Detained and separated immigrants, rejected asylum seekers in hordes at the borders, Puerto Ricans tired of oblivion and neglect, and a whiter White House than ever before form the perfect context for remembering that the history of this country has been written with the sweat of those who came in search of the famous American Dream.
And there is no story that illustrates this scenario better than West Side Story, the musical written by Arthur Laurents, set to music by Leonard Bernstein and with lyrics by Stephen Sondheim that brought the first Shakespearean tragicomedy of the 20th century to the streets of New York.
Set on the Upper West Side in the mid-1950s, the story of the Sharks of Puerto Rico and the white Jets rewrote the rivalry of the Capulets and the Montagues into the endogenous racism of the United States.
Sixty years later, this story is still alive.
Taking advantage of the revival of the “citizenship” and “belonging” debate, director Steven Spielberg (E.T., Jaws, Schindler’s List, Jurassic Park) has decided to put the romance between Maria and Tony, the immortal protagonists of West Side Story, back on the big screen.
“This story is not only a product of its time, but that time has returned, and it’s returned with a kind of social fury,” Spielberg said to Vanity Fair. “I really wanted to tell that Puerto Rican, Nuyorican experience of basically the migration to this country and the struggle to make a living, and to have children, and to battle against the obstacles of xenophobia and racial prejudice.”

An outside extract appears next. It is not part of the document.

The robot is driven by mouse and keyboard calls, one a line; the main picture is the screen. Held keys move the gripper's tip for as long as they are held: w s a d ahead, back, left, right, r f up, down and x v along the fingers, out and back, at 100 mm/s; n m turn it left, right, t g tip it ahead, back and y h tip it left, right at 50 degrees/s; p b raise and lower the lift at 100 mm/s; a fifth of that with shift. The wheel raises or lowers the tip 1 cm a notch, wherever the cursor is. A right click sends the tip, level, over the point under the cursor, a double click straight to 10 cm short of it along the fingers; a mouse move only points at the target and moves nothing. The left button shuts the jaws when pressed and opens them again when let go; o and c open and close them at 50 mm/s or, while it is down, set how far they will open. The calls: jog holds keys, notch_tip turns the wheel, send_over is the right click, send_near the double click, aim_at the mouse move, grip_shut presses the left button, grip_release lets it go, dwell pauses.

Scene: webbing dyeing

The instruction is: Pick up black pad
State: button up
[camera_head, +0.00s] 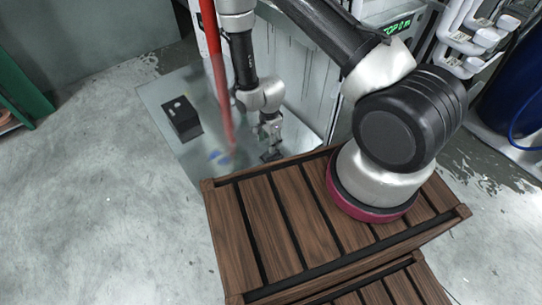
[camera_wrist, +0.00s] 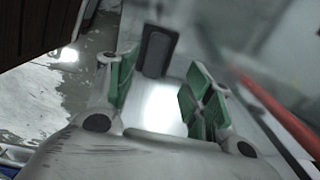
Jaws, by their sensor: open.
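In the wrist view, the black pad (camera_wrist: 157,50), a dark rounded rectangle with a greyer middle, lies on a pale glossy surface ahead of my gripper (camera_wrist: 160,86). My gripper's green-lined fingers are spread apart, with nothing held between them. The pad shows beyond the fingertips, nearer the left finger. In the head view, my gripper (camera_head: 270,130) is over the right part of the glossy grey tabletop (camera_head: 170,92). A small dark patch (camera_head: 271,155) just below it looks like the pad, but it is too small to be sure.
A red pole (camera_head: 217,75) crosses close by my gripper, also showing in the wrist view (camera_wrist: 280,112). Blue marks (camera_head: 219,157) lie near its lower end. A slatted wooden crate (camera_head: 262,225) fills the foreground.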

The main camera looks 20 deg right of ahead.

In collaboration with Justin Peck, New York City Ballet’s resident choreographer, Tony Kushner, playwright of Angels in America, and a cast of exclusively Hispanic artists (20 out of 33 on staff), the famous director wanted to give his new work the authentic character it required.
“They brought an authenticity,” he said. “They brought themselves, and everything they believe and everything about them — they brought that to the work,” he said. “And there was so much interaction between the cast wanting to be able to commit to the Puerto Rican experience. They all represent, I think, a diversity, both within the Puerto Rican, Nuyorican community as well as the broader Latinx community. And they took that seriously.”
The roles once played by Natalie Wood, Richard Beymer, George Chakiris and Rita Moreno (the first Latina to win an Oscar for Best Supporting Actress), will now be played respectively by Rachel Zegler, Ansel Elgort, David Alvarez, and Ariana DeBose.
Moreno will return to the stage as Valentina, Doc’s widow, “the old-timer who ran the corner store that served as neutral ground for the gangs,” according to the magazine. The actress also said that Spielberg has tried to “fix and ameliorate” some errors in the original version, such as the absence of truly Hispanic actors.